According to Vanessa Harris, the Director of Marketing at Chicago Public Media, WBEZ anticipated some of these criticisms and assures people that the station doesn’t actually expect anyone to make children. It's about visibility, not babymaking. It's about people.
However, one criticism has been particularly close to her heart. In the weeks since the campaign launched, some LGBT Chicagoans have voiced their concerns that the campaign leaves them out of the discussion. After billboards began to pop up across the city, criticism of the ads quickly populated Facebook and social media feeds: What if we don't want kids? Do we have to be like straight people to be included? Is heteronomativity part of the deal? Others wondered whether their inability to make children makes them less valued as listeners. As someone who works for WBEZ, a friend of mine approached me to ask how she should respond to the ads. Not only does she identify as queer, but she and her partner might not be able to have children. She felt like the campaign was insensitive to her struggles with fertility.
The campaign’s heteronormativity gets more explicit when you log onto WBEZ’s new dating app, which you can access through GoMakeBabies.com. The app attempts to set you up with other “interesting” people in the Chicagoland area but assumes all its users are heterosexual. When I informed the app that I’m single and ready to mingle with a nice Chicago gentleman, it suggested some eligible straight men for me—even though our endless love might be bound to have a few, um, obstacles. The app thought I was a hetero lady. (Not that there’s anything wrong with hetero ladies.)
Last weekend, I sat down with Vanessa Harris at the Bourgeois Pig in Lincoln Park to discuss the campaign and address the LGBT community’s concerns about its rhetoric. I felt they had a right to feel marginalized, as the campaign potentially sends the wrong message, and that WBEZ had a responsibility to be accountable to that criticism. Harris said that she understood the concern and didn’t want any of the station’s viewers to feel excluded. Of all the concerns, Harris felt that this was the one that had the biggest potential to turn off a core group of the station’s viewership.
For Harris, this criticism is particularly relevant, as she made a decision fifteen years ago not to have children. However, to her, the campaign speaks to the idea of exposing a new generation to public radio. Harris stated that people are exposed to public radio in one of two ways. Either they were exposed to it in college, by a friend or a classmate, or they grew up on it.

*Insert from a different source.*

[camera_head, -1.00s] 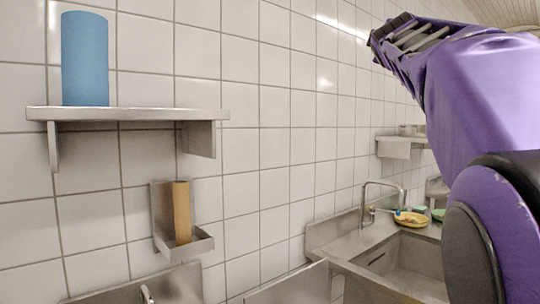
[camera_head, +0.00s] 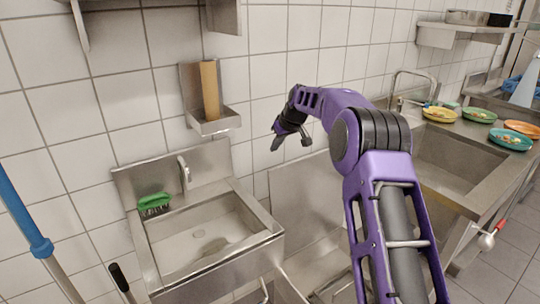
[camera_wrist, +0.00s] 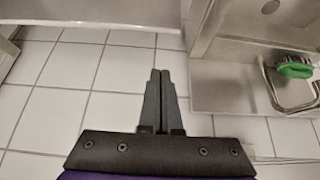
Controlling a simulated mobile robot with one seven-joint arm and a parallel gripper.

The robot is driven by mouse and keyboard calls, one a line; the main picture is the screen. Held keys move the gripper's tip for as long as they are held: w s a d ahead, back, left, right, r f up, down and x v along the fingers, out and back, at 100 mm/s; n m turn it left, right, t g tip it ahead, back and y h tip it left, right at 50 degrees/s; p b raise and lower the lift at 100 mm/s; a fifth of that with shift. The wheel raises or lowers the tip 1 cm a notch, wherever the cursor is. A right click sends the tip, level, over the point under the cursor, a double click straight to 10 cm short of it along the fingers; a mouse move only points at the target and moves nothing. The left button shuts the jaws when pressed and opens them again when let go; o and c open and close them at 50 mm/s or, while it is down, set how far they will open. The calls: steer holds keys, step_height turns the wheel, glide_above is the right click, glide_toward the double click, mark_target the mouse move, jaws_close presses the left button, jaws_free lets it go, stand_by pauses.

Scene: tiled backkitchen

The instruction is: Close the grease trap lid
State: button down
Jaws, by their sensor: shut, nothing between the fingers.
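A flat steel panel, which looks like the raised grease trap lid (camera_head: 305,195), stands upright by the tiled wall in the head view. It is between the hand sink and the big sink counter. A steel box (camera_head: 318,258) is below it, partly hidden by my arm. My gripper (camera_head: 277,146) is in front of the wall, above the lid's top left in the picture, pointing down. In the wrist view my gripper (camera_wrist: 160,73) has its fingers together and holds nothing. I cannot tell whether the steel surface (camera_wrist: 100,12) at the top there is the lid.
The hand sink (camera_head: 262,240) with a green brush (camera_head: 153,202) and tap (camera_head: 184,172) is left of the lid. A steel wall holder (camera_head: 215,123) is above it. The sink counter (camera_head: 470,200) with dishes is at the right. A blue-handled pole (camera_head: 22,215) stands far left.

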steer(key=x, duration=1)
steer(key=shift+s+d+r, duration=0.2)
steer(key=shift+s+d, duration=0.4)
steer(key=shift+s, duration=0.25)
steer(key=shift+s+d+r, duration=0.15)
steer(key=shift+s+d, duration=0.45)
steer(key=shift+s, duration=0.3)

I’m a prime example of the latter, as my mother would listen to A Prairie Home Companion on the weekends when I was young, and I finally understood what Garrison Keillor was talking about when I got older.

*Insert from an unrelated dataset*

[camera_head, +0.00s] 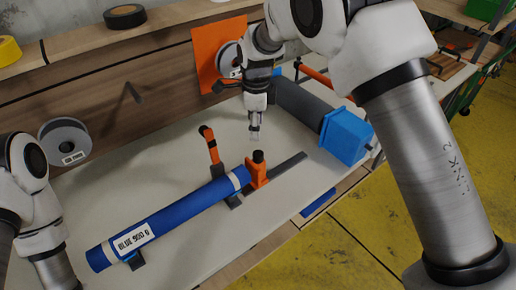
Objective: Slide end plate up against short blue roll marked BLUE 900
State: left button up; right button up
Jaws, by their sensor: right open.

Although Harris doesn’t plan on having children, she fully expects to help raise her sister’s children and “make them awesome.” She felt it was a part of our intergenerational exchange: “As an adult, you just want to seek children out and expose them to things.”

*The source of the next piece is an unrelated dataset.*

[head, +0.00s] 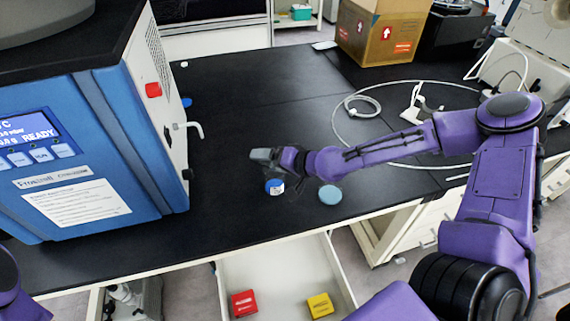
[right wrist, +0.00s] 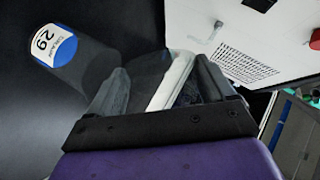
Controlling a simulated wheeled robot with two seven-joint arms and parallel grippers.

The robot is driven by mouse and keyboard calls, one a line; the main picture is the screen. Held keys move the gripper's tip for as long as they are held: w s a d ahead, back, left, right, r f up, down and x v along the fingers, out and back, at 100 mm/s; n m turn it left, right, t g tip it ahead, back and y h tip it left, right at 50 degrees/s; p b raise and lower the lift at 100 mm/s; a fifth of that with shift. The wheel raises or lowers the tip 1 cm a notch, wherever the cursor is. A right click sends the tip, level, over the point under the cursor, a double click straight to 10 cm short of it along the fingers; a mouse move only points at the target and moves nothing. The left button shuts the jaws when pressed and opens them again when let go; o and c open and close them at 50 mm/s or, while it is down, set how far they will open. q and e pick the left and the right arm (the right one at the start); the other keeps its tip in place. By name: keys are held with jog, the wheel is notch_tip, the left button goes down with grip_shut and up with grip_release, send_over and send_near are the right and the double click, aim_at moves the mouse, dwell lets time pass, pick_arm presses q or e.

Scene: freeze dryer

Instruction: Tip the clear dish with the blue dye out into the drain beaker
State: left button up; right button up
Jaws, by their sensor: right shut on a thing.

As an older brother, I understand the sentiment, and sometimes I feel like Zooey Deschanel in Almost Famous, passing down my wayward rock-and-roll records. (A recent mix included Beach House and Vampire Weekend.) The last time I visited home, I was determined to make my tween-aged brothers into Joss Whedon fans. Getting them to like Dr. Horrible’s Sing-A-Long Blog is one of the prouder moments of my life, although we’re still working on Buffy. They’ll come around eventually.
Harris and WBEZ want to pass public radio down to a new generation of young people, who often don’t surf the radio in traditional ways. For WBEZ, the problem becomes: “How do you stumble across public radio?” According to Harris, WBEZ has to “tell people we exist.” “We want everybody to give public radio a try,” Harris said. “People see millions of advertisements a day. Only one is going to stick with them. We wanted to do something to break through and reach people.”
According to Harris, society is changing, and LGBT people and same-gender families are a huge part of that. Examples like the TV program Modern Family show that people find themselves in families in “so many different ways,” whether that’s adoption or otherwise. There is no one way to have a family, whether that’s the one you’re born into or the one you choose.
The station hopes to further reach out to Chicago’s LGBT community through advertisements specifically oriented to a queer audience, which were meant to be released shortly after the start of the campaign. Forthcoming print and digital ads will ask queer listeners: “You know who loves rainbows? Infants.” They will be released in local LGBT publications like Windy City Times. According to Harris, the only reason WBEZ didn’t push them sooner was because the station didn’t want the ads to come out of nowhere, instead having them build on the preexisting campaign. Without context, the ads wouldn’t make sense.
When I asked her what she would say to that LGBT listeners who might have felt left out, she put it simply: “I’m sorry. I wish I could hug each and every one of you. We are completely dedicated to you as an audience. We’re in this together.”